Japanese tech group Toshiba wants to privatize itself. This should bring an end to years of turmoil surrounding the future of the tech conglomerate.
Toshiba wants to corporatize itself through a buyout of all outstanding shares, according to recent communications from the concern. To this end, the tech giant is making available 12.8 billion euros ($14 billion) as of today.
The value of a Toshiba share is estimated at 29 euros ($32) per share. Two-thirds of shareholders must sell their shares to Toshiba for the privatization to proceed.
Staying in Japanese hands
The buyout is being led by Japanese investment company Japan Industrial Partners (JIP) and financed by several Japanese banks and companies.

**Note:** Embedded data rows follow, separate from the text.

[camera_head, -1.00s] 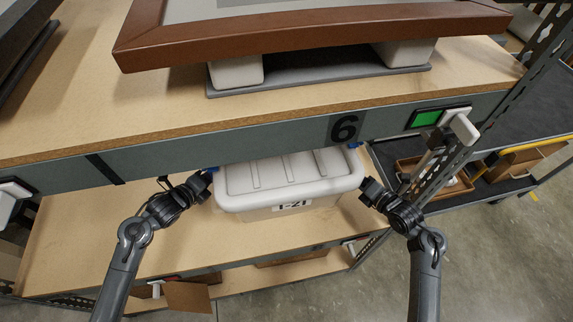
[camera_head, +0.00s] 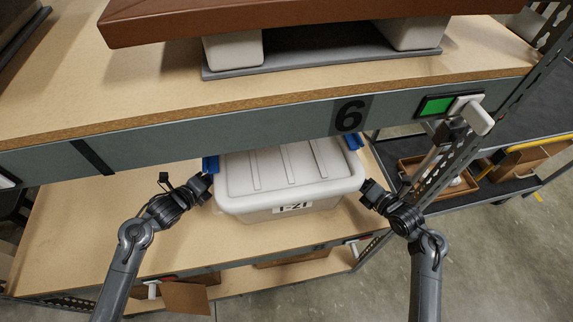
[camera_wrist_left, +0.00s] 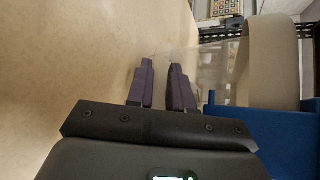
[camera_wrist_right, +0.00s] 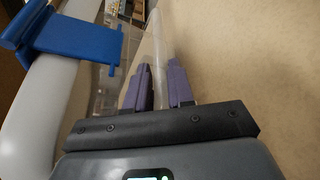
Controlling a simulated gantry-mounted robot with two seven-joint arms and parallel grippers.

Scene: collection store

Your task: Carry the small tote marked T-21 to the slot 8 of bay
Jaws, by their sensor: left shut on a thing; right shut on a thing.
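The tote (camera_head: 288,173) has a white ribbed lid, a translucent body and blue side latches (camera_head: 211,165). Its front label (camera_head: 293,208) reads T-21 and faces me. Its far edge is partly hidden behind the upper shelf's beam. My left gripper (camera_head: 209,186) is shut on its left side and my right gripper (camera_head: 366,190) on its right side. In the left wrist view, the fingers (camera_wrist_left: 164,66) meet the clear body edge beside a blue latch (camera_wrist_left: 275,130). The right wrist view shows the fingers (camera_wrist_right: 160,72) likewise, near a blue latch (camera_wrist_right: 75,38). No slot marked 8 shows.
A beam marked 6 (camera_head: 350,115) crosses just beyond the tote, with a green indicator (camera_head: 436,106) at right. A brown frame (camera_head: 300,18) rests on blocks above. A wooden lower shelf (camera_head: 90,225) lies below. A perforated post and a dark cart (camera_head: 500,185) stand at right.

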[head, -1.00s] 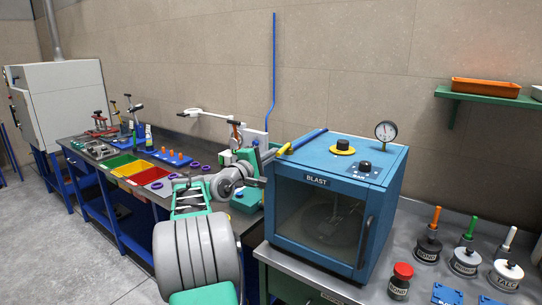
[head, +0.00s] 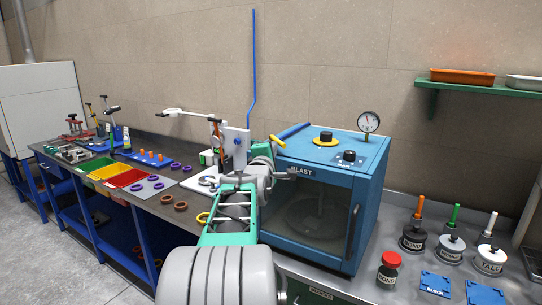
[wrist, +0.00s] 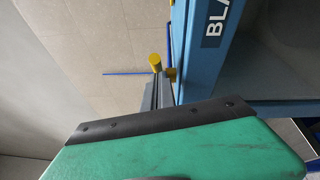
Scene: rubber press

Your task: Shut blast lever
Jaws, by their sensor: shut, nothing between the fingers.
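The blue blast cabinet (head: 310,205) stands on the grey bench with its glass door shut. A lever with a blue bar (head: 296,130) and a yellow end (head: 277,141) lies along the top left edge of the cabinet in the head view. Yellow parts (wrist: 156,61) also show beside the cabinet edge in the wrist view. My gripper (head: 292,172) is shut and empty, near the cabinet's upper front left corner, below and in front of the lever. I cannot tell whether it touches the cabinet. In the wrist view my green wrist housing hides much of the lower picture.
A gauge (head: 368,122) and two knobs sit on the cabinet. A red-capped jar (head: 389,272), labelled pots and blue plates stand at right. A green shelf (head: 470,86) hangs on the wall. Red, yellow and green bins (head: 125,179) stand on the left bench.

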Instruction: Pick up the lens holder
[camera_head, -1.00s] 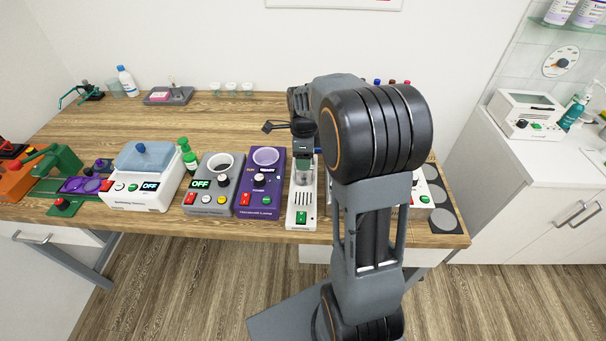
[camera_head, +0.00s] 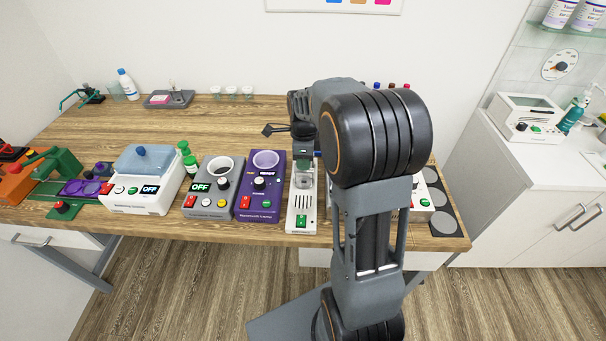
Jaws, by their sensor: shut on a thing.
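My gripper (camera_head: 304,150) is over the white device with the green switch (camera_head: 302,205), right of the middle of the bench. It is partly covered by my own arm. It is shut on a small dark thing (camera_head: 270,130) that sticks out to the left with a flat, angular end. This looks like the lens holder, but its other end is hidden at the jaws. I cannot tell whether it is clear of everything below.
A purple lamp box (camera_head: 258,205), a grey device (camera_head: 210,205) and a white device with a blue-grey lid (camera_head: 142,190) stand left along the front edge. Green bottles (camera_head: 187,158) stand behind them. Round grey pads (camera_head: 443,221) lie at right.

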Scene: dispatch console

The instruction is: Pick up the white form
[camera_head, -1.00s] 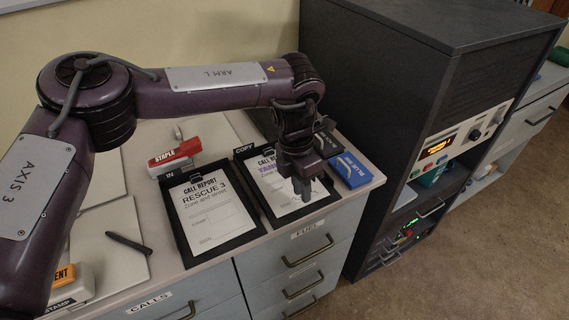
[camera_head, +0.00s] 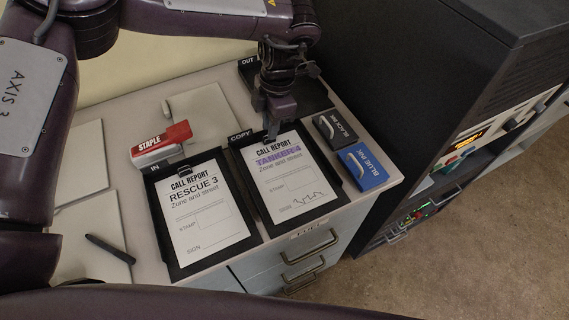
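Two white forms lie on dark clipboards. The one on the IN board (camera_head: 162,229) is the RESCUE 3 call report (camera_head: 203,222), with empty stamp and sign fields. The one on the COPY board (camera_head: 256,200) is the TANKER 4 call report (camera_head: 295,188), with purple over its title and a scribble at SIGN. My left gripper (camera_head: 271,132) points down at the top edge of the TANKER 4 form and hides part of that board's top. Whether it touches the form, or how far its fingers are apart, I cannot tell. My right gripper is not in view.
Black ink (camera_head: 336,131) and blue ink (camera_head: 363,170) boxes lie right of the COPY board. A dark OUT tray (camera_head: 311,98) is behind. A pen (camera_head: 109,249) lies at left. A tall dark cabinet (camera_head: 400,70) stands at right.

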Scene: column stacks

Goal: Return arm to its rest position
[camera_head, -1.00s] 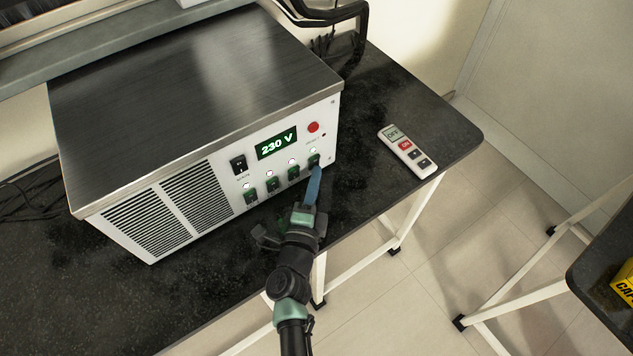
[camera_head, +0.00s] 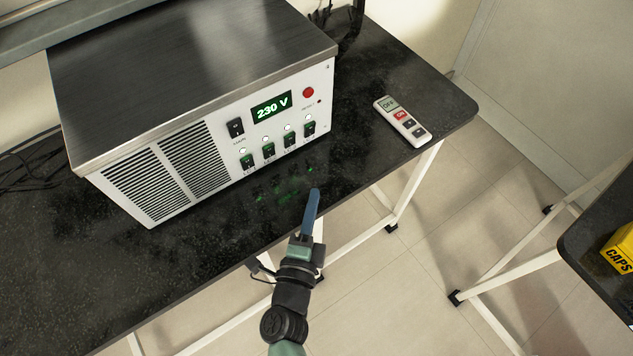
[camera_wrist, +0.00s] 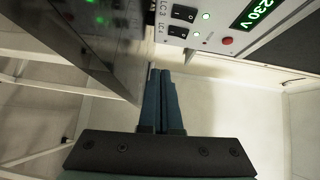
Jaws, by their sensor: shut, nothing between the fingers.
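My gripper (camera_head: 314,200) is at the front edge of the black table, in front of the power unit and apart from its panel. Its blue fingers are closed together and empty. The fingers also show in the wrist view (camera_wrist: 160,85), pointing away from the camera. My arm reaches in from the bottom of the head view.
A metal-topped power unit (camera_head: 190,70) stands on the black table (camera_head: 240,215). Its display reads 230 V, and several switches below have lit lamps. A white remote (camera_head: 402,121) lies to the right. A yellow box (camera_head: 619,249) marked CAPS sits on another table. Floor between tables is clear.

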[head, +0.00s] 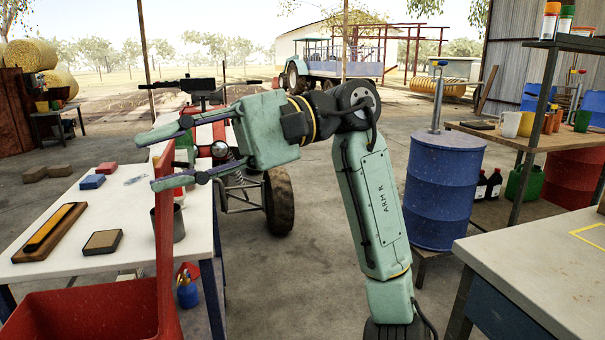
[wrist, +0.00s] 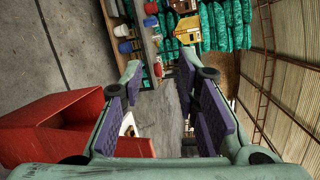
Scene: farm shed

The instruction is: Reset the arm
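My arm rises from the lower right of the head view and bends left at a raised elbow. My gripper (head: 146,163) is held up over the white table, pointing left. Its two long fingers are spread apart with nothing between them. In the wrist view the purple-padded fingers (wrist: 158,78) also stand apart, with open air and floor between them. A dark grey mug (head: 178,224) is on the table below the gripper; part of it is hidden behind a red upright.
The white table (head: 78,237) holds a brush-like wooden block (head: 50,231), a brown pad (head: 103,242) and a blue sponge (head: 92,182). A red crate (head: 85,312) stands in front. A blue barrel (head: 440,190) and a pale bench (head: 545,265) are at right.

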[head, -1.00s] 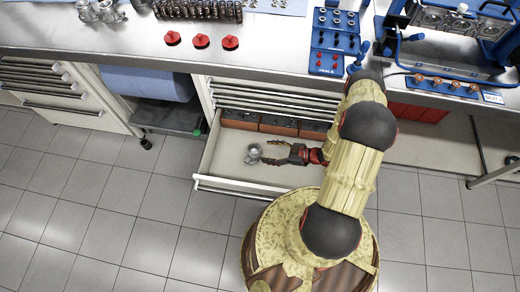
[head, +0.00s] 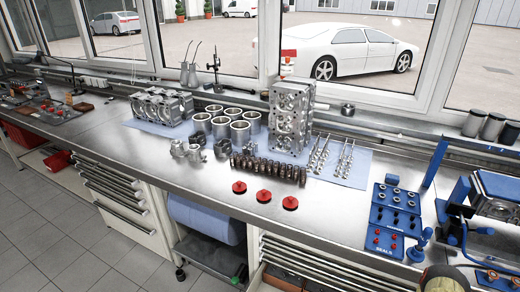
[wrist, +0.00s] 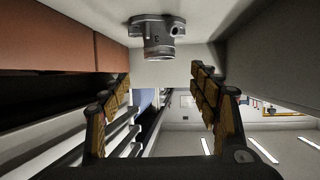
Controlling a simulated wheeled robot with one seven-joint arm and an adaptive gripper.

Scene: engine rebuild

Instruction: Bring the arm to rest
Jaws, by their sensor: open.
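My gripper (wrist: 158,78) shows in the wrist view with its two fingers spread apart and nothing between them. A grey metal flanged part (wrist: 158,36) sits on the pale drawer floor, just beyond the fingertips and apart from them. The wrist picture looks upside down, with the drawer floor at the top. In the head view, only a rounded piece of my arm shows at the bottom right edge; my gripper and the metal part are out of that picture.
Reddish-brown boxes (wrist: 62,38) stand beside the part in the open drawer (head: 256,272). The steel workbench (head: 330,205) carries engine parts, three red caps (head: 264,196), a blue seals rack (head: 395,215) and a blue stand (head: 455,200) near my arm.

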Among other things, the now-announced corporatization should keep the company in Japanese hands. Also, the corporatization could ensure a return to profitability, it is thought.
Years of unrest
The buyout should end years of unrest about Toshiba’s future. Due in part to the fallout from an accounting scandal, the tech group has struggled to find a new direction since 2021.
To regain stock market confidence and that of customers, the Japanese tech group initially proposed a split into three parts. The group would be split into an energy and infrastructure part, a device and storage part and a financial business.
Several investors made bids for the entire company, but management stood firm. Eventually, major shareholders turned against the breakup plan. As a result, Toshiba stopped this plan and a sale was considered after all. So this plan, too, has now failed.